**TASK REQUIREMENTS:** Copy the records below exactly, starting at the line that contains "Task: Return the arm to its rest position" and ending at the line that contains "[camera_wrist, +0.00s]"; leave out any pictures.

* Start *

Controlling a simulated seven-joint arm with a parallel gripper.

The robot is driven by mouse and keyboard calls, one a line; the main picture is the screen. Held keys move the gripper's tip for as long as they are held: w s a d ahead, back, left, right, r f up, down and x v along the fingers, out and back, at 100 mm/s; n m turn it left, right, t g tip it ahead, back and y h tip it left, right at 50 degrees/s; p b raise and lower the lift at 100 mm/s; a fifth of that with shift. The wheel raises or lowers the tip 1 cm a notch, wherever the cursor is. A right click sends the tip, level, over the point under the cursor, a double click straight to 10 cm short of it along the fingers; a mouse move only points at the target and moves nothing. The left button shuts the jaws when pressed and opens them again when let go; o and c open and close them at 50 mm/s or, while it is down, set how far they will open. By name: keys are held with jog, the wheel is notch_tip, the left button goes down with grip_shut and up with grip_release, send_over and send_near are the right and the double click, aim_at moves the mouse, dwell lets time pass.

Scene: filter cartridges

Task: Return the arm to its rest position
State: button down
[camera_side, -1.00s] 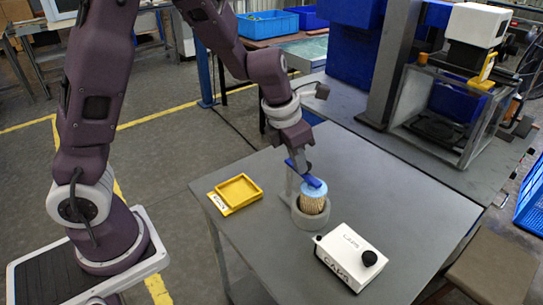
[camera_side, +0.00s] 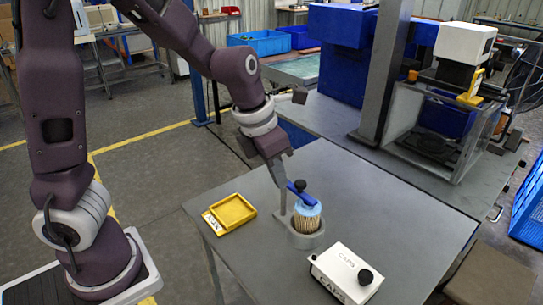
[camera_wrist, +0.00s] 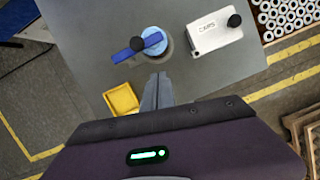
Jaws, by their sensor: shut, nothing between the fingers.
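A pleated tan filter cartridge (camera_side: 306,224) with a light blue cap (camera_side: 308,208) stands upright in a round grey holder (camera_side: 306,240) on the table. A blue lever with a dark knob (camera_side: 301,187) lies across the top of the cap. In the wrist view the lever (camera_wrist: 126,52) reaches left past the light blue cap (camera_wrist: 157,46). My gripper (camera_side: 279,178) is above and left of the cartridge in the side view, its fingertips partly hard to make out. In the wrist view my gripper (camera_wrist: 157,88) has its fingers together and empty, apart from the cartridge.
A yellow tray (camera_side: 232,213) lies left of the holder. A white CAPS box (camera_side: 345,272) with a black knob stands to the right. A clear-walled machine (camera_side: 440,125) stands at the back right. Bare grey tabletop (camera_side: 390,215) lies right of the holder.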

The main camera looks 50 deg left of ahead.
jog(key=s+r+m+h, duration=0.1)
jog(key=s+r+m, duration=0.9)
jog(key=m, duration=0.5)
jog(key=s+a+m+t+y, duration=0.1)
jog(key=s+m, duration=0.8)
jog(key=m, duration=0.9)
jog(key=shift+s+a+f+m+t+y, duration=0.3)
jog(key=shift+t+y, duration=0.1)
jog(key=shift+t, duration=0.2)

* End *
* Start *

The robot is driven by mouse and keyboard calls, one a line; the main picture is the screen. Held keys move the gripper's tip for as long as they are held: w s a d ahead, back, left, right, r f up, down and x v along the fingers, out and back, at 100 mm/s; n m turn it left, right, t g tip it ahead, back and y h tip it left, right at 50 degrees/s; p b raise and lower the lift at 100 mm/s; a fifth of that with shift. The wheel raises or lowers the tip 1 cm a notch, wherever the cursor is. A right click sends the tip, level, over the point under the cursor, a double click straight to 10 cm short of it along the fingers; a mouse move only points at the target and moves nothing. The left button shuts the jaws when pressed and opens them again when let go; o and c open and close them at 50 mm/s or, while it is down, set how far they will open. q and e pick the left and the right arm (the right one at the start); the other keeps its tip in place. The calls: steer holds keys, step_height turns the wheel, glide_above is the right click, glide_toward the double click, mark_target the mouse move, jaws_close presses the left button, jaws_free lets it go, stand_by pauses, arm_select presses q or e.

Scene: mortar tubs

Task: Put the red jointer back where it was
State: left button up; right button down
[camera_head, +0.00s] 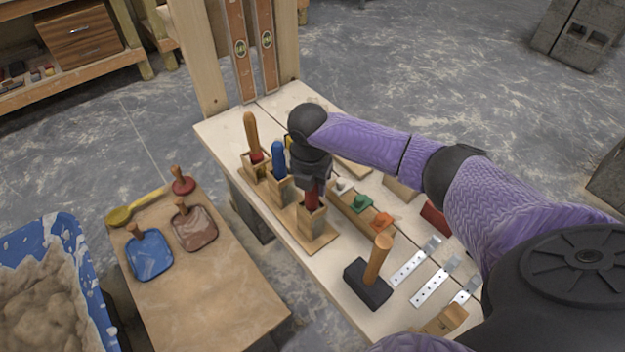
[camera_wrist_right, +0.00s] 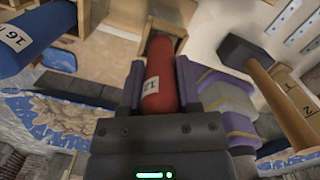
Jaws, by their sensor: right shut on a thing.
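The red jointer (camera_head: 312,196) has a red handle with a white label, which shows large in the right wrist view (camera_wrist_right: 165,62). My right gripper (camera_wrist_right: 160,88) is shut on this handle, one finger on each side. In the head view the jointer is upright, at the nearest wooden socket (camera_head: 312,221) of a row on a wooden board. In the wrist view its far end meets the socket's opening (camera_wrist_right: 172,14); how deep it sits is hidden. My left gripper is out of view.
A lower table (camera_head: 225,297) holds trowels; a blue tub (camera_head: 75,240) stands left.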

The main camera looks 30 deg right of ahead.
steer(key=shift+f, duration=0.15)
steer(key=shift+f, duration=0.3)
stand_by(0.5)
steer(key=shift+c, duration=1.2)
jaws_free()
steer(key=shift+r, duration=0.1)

* End *

**EXPECTED OUTPUT:**
Task: Return the arm to its rest position
State: button down
[camera_side, -1.00s] 
[camera_side, +0.00s] 
[camera_wrist, +0.00s] 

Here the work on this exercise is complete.